▶ _What to produce_:
Word for word, transcribe the lines below and drop the pictures.

■ ■ ■ ■

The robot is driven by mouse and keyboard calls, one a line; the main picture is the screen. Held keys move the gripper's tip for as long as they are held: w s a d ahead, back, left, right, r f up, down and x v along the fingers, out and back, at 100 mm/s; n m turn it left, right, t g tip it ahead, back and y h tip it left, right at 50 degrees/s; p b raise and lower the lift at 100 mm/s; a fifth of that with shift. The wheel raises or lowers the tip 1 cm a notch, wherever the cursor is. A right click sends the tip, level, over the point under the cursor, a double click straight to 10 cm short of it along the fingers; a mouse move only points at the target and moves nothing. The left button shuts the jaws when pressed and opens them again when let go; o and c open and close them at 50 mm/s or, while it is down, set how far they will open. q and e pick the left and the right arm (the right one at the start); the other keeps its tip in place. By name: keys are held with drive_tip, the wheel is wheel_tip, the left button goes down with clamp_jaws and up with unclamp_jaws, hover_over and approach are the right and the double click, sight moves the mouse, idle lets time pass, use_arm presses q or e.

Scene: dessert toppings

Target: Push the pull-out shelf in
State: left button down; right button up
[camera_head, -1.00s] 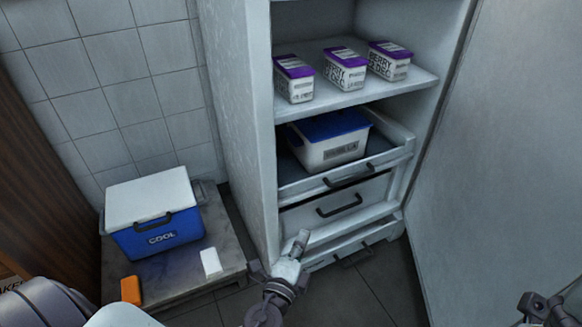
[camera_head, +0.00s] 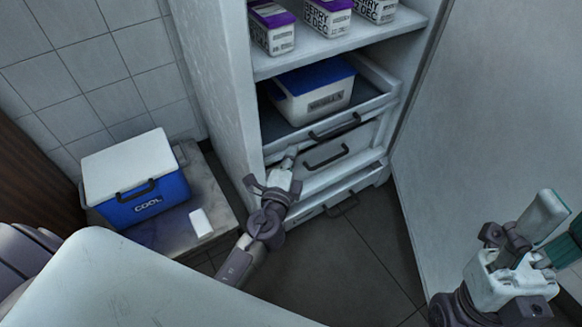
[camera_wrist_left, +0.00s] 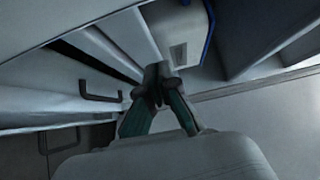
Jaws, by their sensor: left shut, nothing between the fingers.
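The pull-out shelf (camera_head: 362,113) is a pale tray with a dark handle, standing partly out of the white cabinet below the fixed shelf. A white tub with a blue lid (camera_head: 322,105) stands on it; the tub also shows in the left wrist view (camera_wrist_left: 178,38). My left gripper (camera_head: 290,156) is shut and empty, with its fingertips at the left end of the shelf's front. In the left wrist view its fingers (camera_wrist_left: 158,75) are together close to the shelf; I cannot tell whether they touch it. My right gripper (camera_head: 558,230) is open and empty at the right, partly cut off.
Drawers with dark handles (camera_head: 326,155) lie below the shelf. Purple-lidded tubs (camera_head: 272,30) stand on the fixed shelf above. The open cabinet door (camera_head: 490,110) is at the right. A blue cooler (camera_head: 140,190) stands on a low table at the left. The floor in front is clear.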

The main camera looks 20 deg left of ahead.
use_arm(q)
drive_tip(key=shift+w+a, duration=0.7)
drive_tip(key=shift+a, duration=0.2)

■ ■ ■ ■

▶ _Exercise answer_:
The robot is driven by mouse and keyboard calls, one a line; the main picture is the screen. Held keys move the gripper's tip for as long as they are held: w s a d ahead, back, left, right, r f up, down and x v along the fingers, out and back, at 100 mm/s; n m turn it left, right, t g tip it ahead, back and y h tip it left, right at 50 degrees/s; p b raise and lower the lift at 100 mm/s; a fifth of that with shift. The wheel raises or lowers the tip 1 cm a notch, wherever the cursor is. A right click sends the tip, level, over the point under the cursor, a double click straight to 10 cm short of it along the fingers; a mouse move only points at the target and moves nothing. The left button shuts the jaws when pressed and opens them again when let go; o and c open and close them at 50 mm/s or, while it is down, set how far they will open. q and e pick the left and the right arm (the right one at the start); the other keeps its tip in place. By name: keys are held with drive_tip, the wheel is wheel_tip, the left button goes down with clamp_jaws and up with unclamp_jaws, hover_over and approach are the right and the double click, sight moves the mouse, idle lets time pass, use_arm presses q or e.

Scene: dessert toppings

Target: Push the pull-out shelf in
State: left button down; right button up
[camera_head, -1.00s] 
[camera_head, +0.00s] 
[camera_wrist_left, +0.00s] 
Jaws, by their sensor: left shut, nothing between the fingers.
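The pull-out shelf (camera_head: 362,113) is a pale tray with a dark handle, standing partly out of the white cabinet below the fixed shelf. A white tub with a blue lid (camera_head: 322,105) stands on it; the tub also shows in the left wrist view (camera_wrist_left: 178,38). My left gripper (camera_head: 290,156) is shut and empty, with its fingertips at the left end of the shelf's front. In the left wrist view its fingers (camera_wrist_left: 158,75) are together close to the shelf; I cannot tell whether they touch it. My right gripper (camera_head: 558,230) is open and empty at the right, partly cut off.
Drawers with dark handles (camera_head: 326,155) lie below the shelf. Purple-lidded tubs (camera_head: 272,30) stand on the fixed shelf above. The open cabinet door (camera_head: 490,110) is at the right. A blue cooler (camera_head: 140,190) stands on a low table at the left. The floor in front is clear.

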The main camera looks 20 deg left of ahead.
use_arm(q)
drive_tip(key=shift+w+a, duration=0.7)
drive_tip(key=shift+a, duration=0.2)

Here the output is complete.